Candy, cheese soar to space station to satisfy crew cravings
A cargo ship rocketed toward the International Space Station on Saturday, carrying candy and cheese to satisfy the astronauts' cravings.
Northrop Grumman launched its Cygnus capsule from the Virginia seashore. The nearly 4-ton shipment should arrive at the orbiting lab Tuesday. It took three tries over the past week to get the Antares rocket off the pad, with it finally taking flight at 3:21 p.m.—an auspicious 3-2-1.
"Awesome launch," Joel Montalbano, NASA's deputy space station program manager, said once the capsule reached orbit.
Besides the usual experiments and gear, the capsule holds cheddar and manchego cheeses, fresh fruit and vegetables, chocolate and three kinds of gummy candy expressly requested by the three station astronauts: Skittles, Hot Tamales, and Mike and Ike's.
Periodic supply runs by Russia, Japan and NASA's two private shippers, Northrop Grumman and SpaceX, usually provide more than experiments, equipment, clothes and freeze-dried meals. The capsules also bring family care packages, as well as fresh food to offset the run-of-the-mill station grub.
This latest delivery should have arrived well before Valentine's Day. But last-minute equipment concerns at the Wallops Island launch pad halted last Sunday's countdown for the Antares rocket, then bad weather moved in. Dangerously high wind scuttled Friday's attempt.
This was the company's 13th space station delivery for NASA. The Cygnus capsules get their name from the Swan Constellation.
This particular Cygnus has been christened the SS Robert H. Lawrence in honor of America's first black astronaut. Lawrence, an Air Force major, was chosen in 1967 as an astronaut for a classified military space program known as the Manned Orbiting Laboratory. He was killed five months later in a plane crash and never flew in space.

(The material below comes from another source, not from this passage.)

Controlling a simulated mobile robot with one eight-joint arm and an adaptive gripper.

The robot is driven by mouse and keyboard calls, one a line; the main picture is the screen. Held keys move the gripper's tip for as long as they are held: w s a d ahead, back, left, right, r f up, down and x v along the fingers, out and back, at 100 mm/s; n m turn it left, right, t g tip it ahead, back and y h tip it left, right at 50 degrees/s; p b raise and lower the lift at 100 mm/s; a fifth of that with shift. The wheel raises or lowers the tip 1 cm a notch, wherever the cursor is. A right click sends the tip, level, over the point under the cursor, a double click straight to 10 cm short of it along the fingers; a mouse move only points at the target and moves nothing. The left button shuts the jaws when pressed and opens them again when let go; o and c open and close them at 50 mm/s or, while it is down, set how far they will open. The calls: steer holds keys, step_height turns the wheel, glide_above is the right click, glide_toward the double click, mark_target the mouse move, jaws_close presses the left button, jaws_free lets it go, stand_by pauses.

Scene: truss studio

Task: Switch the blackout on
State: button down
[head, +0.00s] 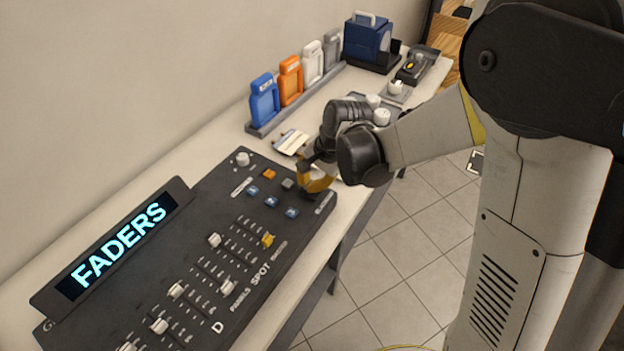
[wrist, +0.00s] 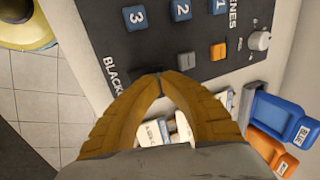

The space station is now home for Americans Jessica Meir and Andrew Morgan and Russian Oleg Skripochka. Morgan has been up there since July and the two others since September; they'll remain on board until April. Three other astronauts returned to Earth earlier this month.
Until astronaut launches resume from Florida—possibly by SpaceX this spring—the station crew will be limited in size to three. NASA astronauts now launch on Russian rockets from Kazakhstan.
Boeing, NASA's other commercial crew provider, is struggling with software problems in its astronaut capsule. A December test flight was marred by coding errors.